Other black activists, however, argue that race is the dividing factor and that racial mixing didn't eliminate discrimination against nonwhites.
'PREJUDICE ISSUE'
"The problem of Brazil always was this issue of thinking the mulatto and the pardo are outside of the prejudice issue," Araujo said. ''Yet, when you want to hit the soul of someone, you call him black."
More Brazilians are coming around to Araujo's view, polls show, and the timeworn idea of a multi-hued racial democracy is losing its sway, even as the race debate heats up.
In its place has risen the begrudging admittance of a racially segregated country. A 2003 poll showed that more than 90 percent of Brazilians said racism existed here.
President Luiz Inácio Lula da Silva, a former leftist activist and union leader, is credited with helping to spur the changes in attitudes.
Soon after taking office in 2003, he made race a key issue and appointed Brazil's first black Supreme Court justice, Joaquim Barbosa.

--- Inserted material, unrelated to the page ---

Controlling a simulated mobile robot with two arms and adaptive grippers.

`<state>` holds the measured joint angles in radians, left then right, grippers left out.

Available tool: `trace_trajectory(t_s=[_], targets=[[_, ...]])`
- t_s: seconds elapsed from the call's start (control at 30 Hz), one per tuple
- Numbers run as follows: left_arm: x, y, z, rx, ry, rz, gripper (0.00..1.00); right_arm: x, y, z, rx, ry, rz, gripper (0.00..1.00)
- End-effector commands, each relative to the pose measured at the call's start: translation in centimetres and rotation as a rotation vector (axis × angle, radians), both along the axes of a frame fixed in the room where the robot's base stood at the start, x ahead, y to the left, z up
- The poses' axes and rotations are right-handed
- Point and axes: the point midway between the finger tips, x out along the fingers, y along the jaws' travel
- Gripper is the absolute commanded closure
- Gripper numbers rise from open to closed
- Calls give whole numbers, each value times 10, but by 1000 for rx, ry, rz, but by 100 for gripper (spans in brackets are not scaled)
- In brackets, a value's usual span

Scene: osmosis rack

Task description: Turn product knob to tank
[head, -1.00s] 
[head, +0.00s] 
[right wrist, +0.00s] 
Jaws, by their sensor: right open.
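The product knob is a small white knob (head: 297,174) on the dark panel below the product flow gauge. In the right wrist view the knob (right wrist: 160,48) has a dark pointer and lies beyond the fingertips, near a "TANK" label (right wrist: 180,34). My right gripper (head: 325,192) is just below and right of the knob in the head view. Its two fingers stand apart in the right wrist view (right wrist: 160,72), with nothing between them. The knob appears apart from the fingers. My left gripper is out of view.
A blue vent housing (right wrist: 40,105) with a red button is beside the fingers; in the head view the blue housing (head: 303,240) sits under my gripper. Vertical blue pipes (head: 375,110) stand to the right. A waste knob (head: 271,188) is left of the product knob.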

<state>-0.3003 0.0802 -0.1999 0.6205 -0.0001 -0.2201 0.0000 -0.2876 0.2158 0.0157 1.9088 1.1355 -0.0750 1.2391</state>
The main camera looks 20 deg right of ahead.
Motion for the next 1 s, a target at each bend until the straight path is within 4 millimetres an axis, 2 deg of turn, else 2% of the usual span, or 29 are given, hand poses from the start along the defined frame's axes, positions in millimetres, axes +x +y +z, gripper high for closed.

Lula da Silva also created a special secretariat for racial equality and launched initiatives such as requiring that Afro-Brazilian history be taught in all primary schools.
Many black leaders are skeptical that the latest changes will have any lasting impact. They point out that although the country's 1988 constitution criminalized racism, few people have served jail time for breaking the law. The woman who insulted da Silva in the elevator was sentenced to community service but has appealed the ruling.
"Things have gotten worse," said Antônio Carlos dos Santos, president of Ilê Aiyê, a community group in Salvador known for both its African-influenced Carnaval parades and its consciousness-raising social projects.
"Sure, we have people who are more conscious about the situation, but this is a land that's stepping backward," he said. "We are almost 80 percent of this state, but we're still controlled by the white minority."
It's a cynicism shared by ordinary Brazilians such as da Silva, who live every day with the country's crushing inequalities. But in his case, and for many black Brazilians, cynicism is giving way to action.